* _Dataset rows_
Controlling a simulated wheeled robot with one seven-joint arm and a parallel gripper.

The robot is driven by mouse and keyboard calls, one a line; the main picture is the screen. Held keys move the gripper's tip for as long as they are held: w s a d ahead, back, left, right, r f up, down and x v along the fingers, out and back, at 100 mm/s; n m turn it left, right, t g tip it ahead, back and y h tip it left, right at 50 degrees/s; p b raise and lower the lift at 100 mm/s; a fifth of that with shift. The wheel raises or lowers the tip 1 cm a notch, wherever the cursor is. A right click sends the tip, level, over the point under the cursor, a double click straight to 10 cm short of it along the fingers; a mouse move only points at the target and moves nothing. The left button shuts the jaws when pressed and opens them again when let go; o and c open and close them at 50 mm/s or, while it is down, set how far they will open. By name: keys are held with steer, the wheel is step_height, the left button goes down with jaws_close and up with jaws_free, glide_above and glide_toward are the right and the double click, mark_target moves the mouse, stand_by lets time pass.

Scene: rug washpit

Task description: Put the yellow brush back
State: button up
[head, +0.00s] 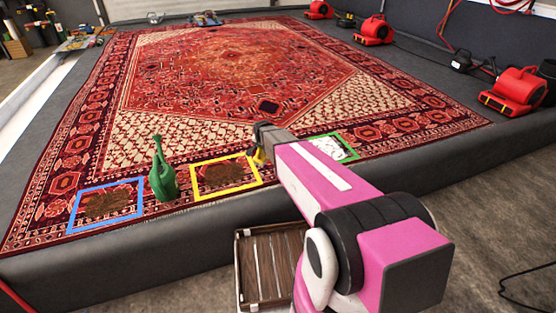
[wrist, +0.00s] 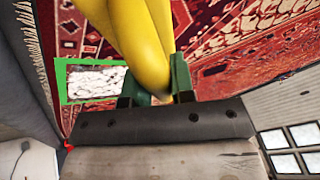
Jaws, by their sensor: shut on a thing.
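My gripper (wrist: 157,92) is shut on a yellow object (wrist: 137,38), which fills the upper middle of the wrist view. It has smooth, rounded, elongated parts, and no bristles show, so I cannot tell that it is a brush. In the head view a bit of the yellow object (head: 258,157) shows under my gripper, at the right edge of the yellow square outline (head: 205,199). My arm hides part of it. I cannot tell whether it touches the rug.
The green outline (head: 346,156) frames a white patch. A slatted wooden crate (head: 263,270) lies below the raised edge. Red blowers (head: 516,93) stand at right.

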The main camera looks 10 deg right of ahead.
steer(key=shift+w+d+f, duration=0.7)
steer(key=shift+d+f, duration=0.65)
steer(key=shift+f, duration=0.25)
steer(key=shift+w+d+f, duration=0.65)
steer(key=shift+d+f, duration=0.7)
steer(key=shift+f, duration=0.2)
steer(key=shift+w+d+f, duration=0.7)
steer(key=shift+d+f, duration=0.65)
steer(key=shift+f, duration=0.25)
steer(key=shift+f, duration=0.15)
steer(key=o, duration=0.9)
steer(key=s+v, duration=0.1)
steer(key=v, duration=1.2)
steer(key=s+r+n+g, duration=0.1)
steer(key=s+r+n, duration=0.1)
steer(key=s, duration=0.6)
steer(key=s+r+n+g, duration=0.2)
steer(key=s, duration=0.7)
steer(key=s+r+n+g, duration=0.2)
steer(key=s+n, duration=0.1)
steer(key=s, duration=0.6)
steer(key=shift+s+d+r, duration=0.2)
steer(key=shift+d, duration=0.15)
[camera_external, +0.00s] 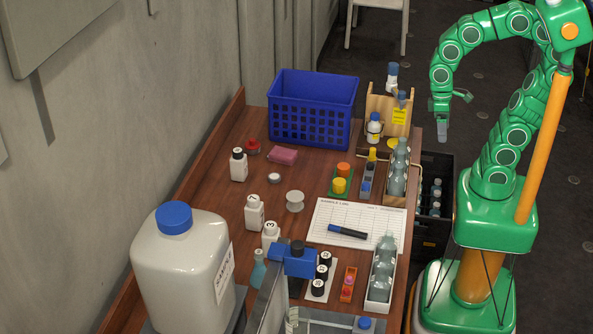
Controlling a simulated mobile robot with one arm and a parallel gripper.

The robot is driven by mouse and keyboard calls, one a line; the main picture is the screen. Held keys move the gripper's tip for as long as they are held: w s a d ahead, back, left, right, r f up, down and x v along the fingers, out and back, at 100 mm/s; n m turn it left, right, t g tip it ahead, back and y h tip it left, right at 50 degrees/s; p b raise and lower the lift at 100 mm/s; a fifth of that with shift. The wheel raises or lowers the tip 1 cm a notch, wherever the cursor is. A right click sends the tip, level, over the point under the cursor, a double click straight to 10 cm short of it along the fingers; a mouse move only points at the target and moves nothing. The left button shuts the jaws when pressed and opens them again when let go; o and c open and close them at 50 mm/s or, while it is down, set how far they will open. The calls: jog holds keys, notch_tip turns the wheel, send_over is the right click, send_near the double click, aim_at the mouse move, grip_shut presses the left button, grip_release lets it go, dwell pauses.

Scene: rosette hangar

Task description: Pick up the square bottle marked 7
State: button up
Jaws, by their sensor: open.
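Several small white square bottles stand along the left part of the wooden table. One with a black cap (238,167) stands at the far left. A second, white-capped bottle (254,213) stands nearer the camera, and a third, white-capped one (270,236) is nearer still, beside the blue clamp. My gripper (451,119) is open and empty. It hangs in the air off the table's right side, well apart from these bottles.
A blue basket (312,107) stands at the back. A large white jug (183,262) with a blue cap and a blue clamp (292,259) crowd the front. A paper sheet (375,217) with a marker lies mid-table.

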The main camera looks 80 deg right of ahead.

* _Task directions_
Give back every line exactly as it stands, pictures excluded.

* _Full response_
Controlling a simulated wheeled robot with one seven-joint arm and a parallel gripper.

The robot is driven by mouse and keyboard calls, one a line; the main picture is the screen. Held keys move the gripper's tip for as long as they are held: w s a d ahead, back, left, right, r f up, down and x v along the fingers, out and back, at 100 mm/s; n m turn it left, right, t g tip it ahead, back and y h tip it left, right at 50 degrees/s; p b raise and lower the lift at 100 mm/s; a fifth of that with shift. The wheel raises or lowers the tip 1 cm a notch, wherever the cursor is. A right click sends the tip, level, over the point under the cursor, a double click straight to 10 cm short of it along the fingers; a mouse move only points at the target and moves nothing. The left button shuts the jaws when pressed and opens them again when let go; o and c open and close them at 50 mm/s or, while it is down, set how far they will open. By name: keys are held with steer, the wheel is step_height, the left button goes down with jaws_close and up with jaws_free, glide_above and glide_toward are the right and the double click, mark_target moves the mouse, stand_by lets time pass.

Scene: rug washpit

Task description: Put the yellow brush back
State: button up
[head, +0.00s] 
[wrist, +0.00s] 
Jaws, by their sensor: shut on a thing.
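My gripper (wrist: 157,92) is shut on a yellow object (wrist: 137,38), which fills the upper middle of the wrist view. It has smooth, rounded, elongated parts, and no bristles show, so I cannot tell that it is a brush. In the head view a bit of the yellow object (head: 258,157) shows under my gripper, at the right edge of the yellow square outline (head: 205,199). My arm hides part of it. I cannot tell whether it touches the rug.
The green outline (head: 346,156) frames a white patch. A slatted wooden crate (head: 263,270) lies below the raised edge. Red blowers (head: 516,93) stand at right.

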The main camera looks 10 deg right of ahead.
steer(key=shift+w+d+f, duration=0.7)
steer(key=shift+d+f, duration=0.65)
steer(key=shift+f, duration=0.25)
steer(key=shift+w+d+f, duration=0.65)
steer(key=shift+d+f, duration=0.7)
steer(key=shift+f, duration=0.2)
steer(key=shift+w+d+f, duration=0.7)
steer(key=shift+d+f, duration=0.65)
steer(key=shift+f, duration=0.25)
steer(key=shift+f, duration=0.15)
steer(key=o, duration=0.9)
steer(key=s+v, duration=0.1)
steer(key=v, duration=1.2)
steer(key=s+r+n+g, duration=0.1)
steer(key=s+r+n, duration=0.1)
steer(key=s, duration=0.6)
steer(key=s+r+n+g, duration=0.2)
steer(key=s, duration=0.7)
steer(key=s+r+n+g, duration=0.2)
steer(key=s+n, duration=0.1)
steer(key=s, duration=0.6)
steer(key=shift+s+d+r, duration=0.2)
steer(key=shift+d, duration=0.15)
[camera_external, +0.00s] 
Controlling a simulated mobile robot with one arm and a parallel gripper.

The robot is driven by mouse and keyboard calls, one a line; the main picture is the screen. Held keys move the gripper's tip for as long as they are held: w s a d ahead, back, left, right, r f up, down and x v along the fingers, out and back, at 100 mm/s; n m turn it left, right, t g tip it ahead, back and y h tip it left, right at 50 degrees/s; p b raise and lower the lift at 100 mm/s; a fifth of that with shift. The wheel raises or lowers the tip 1 cm a notch, wherever the cursor is. A right click sends the tip, level, over the point under the cursor, a double click straight to 10 cm short of it along the fingers; a mouse move only points at the target and moves nothing. The left button shuts the jaws when pressed and opens them again when let go; o and c open and close them at 50 mm/s or, while it is down, set how far they will open. The calls: jog holds keys, notch_tip turns the wheel, send_over is the right click, send_near the double click, aim_at the mouse move, grip_shut presses the left button, grip_release lets it go, dwell pauses.

Scene: rosette hangar

Task description: Pick up the square bottle marked 7
State: button up
Jaws, by their sensor: open.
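Several small white square bottles stand along the left part of the wooden table. One with a black cap (238,167) stands at the far left. A second, white-capped bottle (254,213) stands nearer the camera, and a third, white-capped one (270,236) is nearer still, beside the blue clamp. My gripper (451,119) is open and empty. It hangs in the air off the table's right side, well apart from these bottles.
A blue basket (312,107) stands at the back. A large white jug (183,262) with a blue cap and a blue clamp (292,259) crowd the front. A paper sheet (375,217) with a marker lies mid-table.

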The main camera looks 80 deg right of ahead.

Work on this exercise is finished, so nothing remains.